» **OBJECTIVE**: Locate every line that holds the string "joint" and copy it.

» **DATASET CONTENT**:
◆ ◆ ◆
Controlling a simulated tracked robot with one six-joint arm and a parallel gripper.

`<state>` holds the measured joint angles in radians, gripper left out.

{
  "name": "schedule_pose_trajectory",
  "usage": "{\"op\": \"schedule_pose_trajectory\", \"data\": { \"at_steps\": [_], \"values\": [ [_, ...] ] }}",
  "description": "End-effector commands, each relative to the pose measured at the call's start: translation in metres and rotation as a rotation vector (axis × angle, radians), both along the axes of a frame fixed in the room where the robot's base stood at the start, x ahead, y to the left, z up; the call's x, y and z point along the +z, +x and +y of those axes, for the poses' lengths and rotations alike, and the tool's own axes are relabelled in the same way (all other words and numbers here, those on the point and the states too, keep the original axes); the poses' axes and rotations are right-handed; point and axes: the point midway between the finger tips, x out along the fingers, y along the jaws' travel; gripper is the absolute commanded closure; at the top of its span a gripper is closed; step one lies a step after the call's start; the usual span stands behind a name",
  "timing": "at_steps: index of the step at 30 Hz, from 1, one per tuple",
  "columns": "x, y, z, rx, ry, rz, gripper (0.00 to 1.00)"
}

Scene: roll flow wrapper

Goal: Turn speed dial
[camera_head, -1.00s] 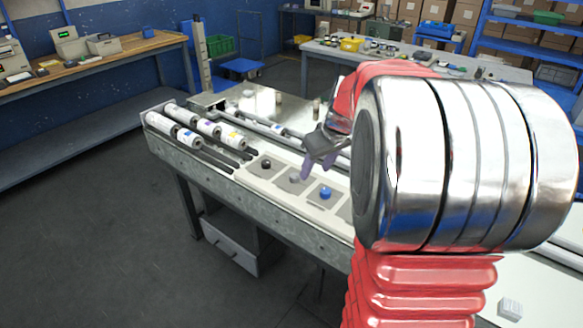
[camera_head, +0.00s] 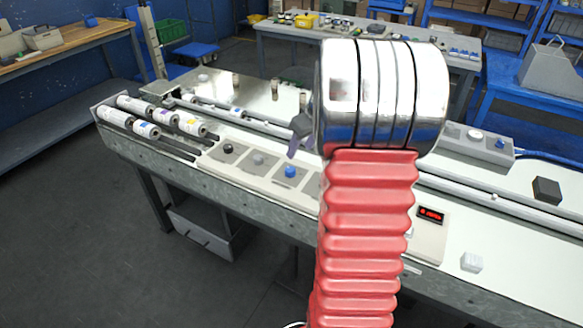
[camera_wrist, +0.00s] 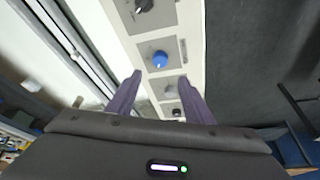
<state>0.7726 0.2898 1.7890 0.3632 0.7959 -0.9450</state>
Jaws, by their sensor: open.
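A pale control panel (camera_head: 240,171) on the machine's front edge carries a row of knobs. In the head view I see a black knob (camera_head: 228,148), a grey knob (camera_head: 258,159) and a blue knob (camera_head: 291,171). The wrist view shows the blue knob (camera_wrist: 160,59), the grey one (camera_wrist: 169,88) and another black knob with a light mark (camera_wrist: 144,5) at the top edge. I cannot read which is the speed dial. My gripper (camera_wrist: 160,77) is open and empty, its purple fingers above the panel near the blue and grey knobs. My arm hides the panel's right part in the head view.
Several white film rolls (camera_head: 144,130) lie on the machine's left end. A red-digit display (camera_head: 431,214) and a white block (camera_head: 471,262) are to the right of my arm. A grey box with buttons (camera_head: 478,138) stands behind. The floor at left is clear.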

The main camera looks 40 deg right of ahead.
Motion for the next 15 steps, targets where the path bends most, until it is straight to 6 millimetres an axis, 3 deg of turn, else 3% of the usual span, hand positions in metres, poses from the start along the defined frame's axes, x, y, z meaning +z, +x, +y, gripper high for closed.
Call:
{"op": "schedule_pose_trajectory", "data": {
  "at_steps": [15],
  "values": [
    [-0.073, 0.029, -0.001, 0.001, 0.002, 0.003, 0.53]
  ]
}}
◆ ◆ ◆
» **SOLUTION**:
Controlling a simulated tracked robot with one six-joint arm and a parallel gripper.
`<state>` holds the measured joint angles in radians, gripper left out.

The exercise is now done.